RECIPE FOR FLOODING: Those mega-puddles, or “nuisance flooding,” that swamped cars were the result of tide and rain hitting when storm water pipes that let out into Back Cove were below the surface of the ocean. “There was nowhere for the water to go.” Needelman coordinates with the Public Works Department to mitigate potential future flooding. They keep the storm drains clean and street-sweep steadily. “That is constant work that they do to make sure that flooding events are as small as possible.” As waterfront coordinator, Needelman is never far from a tide chart so they can be prepared.
HISTORY HELPS: Looking back is useful. “We have great tide data on Portland Harbor, almost 100 years of tide data from Maine State Pier.” Needelman calls the 1978 blizzard “the signature flooding event.” The storm surge was several feet, and Needelman, then an eighth-grader, remembers it well. “We all got a few days off from school.” Events like that, which resulted in some “knee-high” flooding and damage to the piers and wharfs, particularly near J’s Oyster, are the maps for rising sea levels in the future. “I think it is inevitable,” he said. Past hurricanes (Bob, Gloria) and storms also serve as teaching tools. “We use them as an indication of what sea level will look like in the future.”

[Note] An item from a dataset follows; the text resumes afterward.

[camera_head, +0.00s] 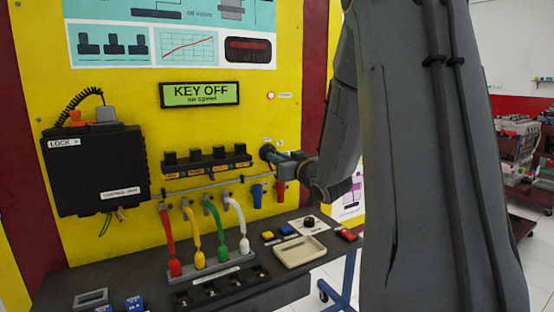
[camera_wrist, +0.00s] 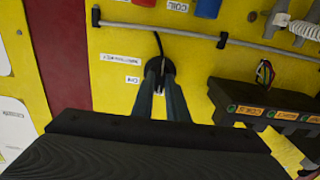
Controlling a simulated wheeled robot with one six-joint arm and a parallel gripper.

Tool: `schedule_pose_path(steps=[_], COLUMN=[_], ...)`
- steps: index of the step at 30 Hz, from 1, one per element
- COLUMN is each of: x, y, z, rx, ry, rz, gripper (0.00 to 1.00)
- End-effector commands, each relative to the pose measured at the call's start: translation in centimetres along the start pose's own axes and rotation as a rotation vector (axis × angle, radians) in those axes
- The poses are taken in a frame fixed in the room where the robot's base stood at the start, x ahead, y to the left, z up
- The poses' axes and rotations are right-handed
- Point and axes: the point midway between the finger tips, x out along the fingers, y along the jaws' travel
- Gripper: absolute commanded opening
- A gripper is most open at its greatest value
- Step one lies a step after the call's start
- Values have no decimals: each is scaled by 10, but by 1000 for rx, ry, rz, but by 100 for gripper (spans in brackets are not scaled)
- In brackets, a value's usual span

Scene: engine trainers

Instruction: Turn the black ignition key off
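The ignition switch shows as a round black disc in the wrist view (camera_wrist: 163,66), on the yellow panel, with a dark cable leading from it. In the head view its dark round face (camera_head: 267,152) is partly hidden behind my gripper (camera_head: 284,157). In the wrist view my gripper (camera_wrist: 160,82) reaches to the switch, with one bluish finger on each side of its centre and a narrow gap between them. The key itself is mostly hidden by the fingers, and I cannot tell whether they press on it. The display (camera_head: 199,94) reads "KEY OFF".
A grey rail (camera_wrist: 185,36) runs beside the switch. A row of black coil units (camera_head: 207,162) is to its left in the head view, and blue (camera_head: 257,195) and red (camera_head: 280,192) parts hang below. A dark bench (camera_head: 290,262) stands in front of the panel.

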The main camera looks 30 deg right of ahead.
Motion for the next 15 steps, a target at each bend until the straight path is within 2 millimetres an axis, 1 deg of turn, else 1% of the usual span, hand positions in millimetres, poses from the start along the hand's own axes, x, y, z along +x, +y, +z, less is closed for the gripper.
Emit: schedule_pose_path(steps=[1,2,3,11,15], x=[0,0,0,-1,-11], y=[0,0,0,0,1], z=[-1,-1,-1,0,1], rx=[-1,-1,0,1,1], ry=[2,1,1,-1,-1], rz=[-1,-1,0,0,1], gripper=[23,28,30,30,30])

NO GLOOM AND DOOM: On this latest walking tour, Needelman met with a receptive audience. “I think what was noteworthy was how engaged people were. It wasn’t a scary event.” He thinks that’s the right attitude, as coastal dwellers learn to accept flooding as more routine, as something they can prepare for, not an outlier linked to big storms and astronomical tides. “We don’t need to be afraid of the water. We need to respect the water.”
Correction: This story was updated at 3:37 p.m. on Dec. 20, 2017 to correct the spelling of Bill Needelman’s last name.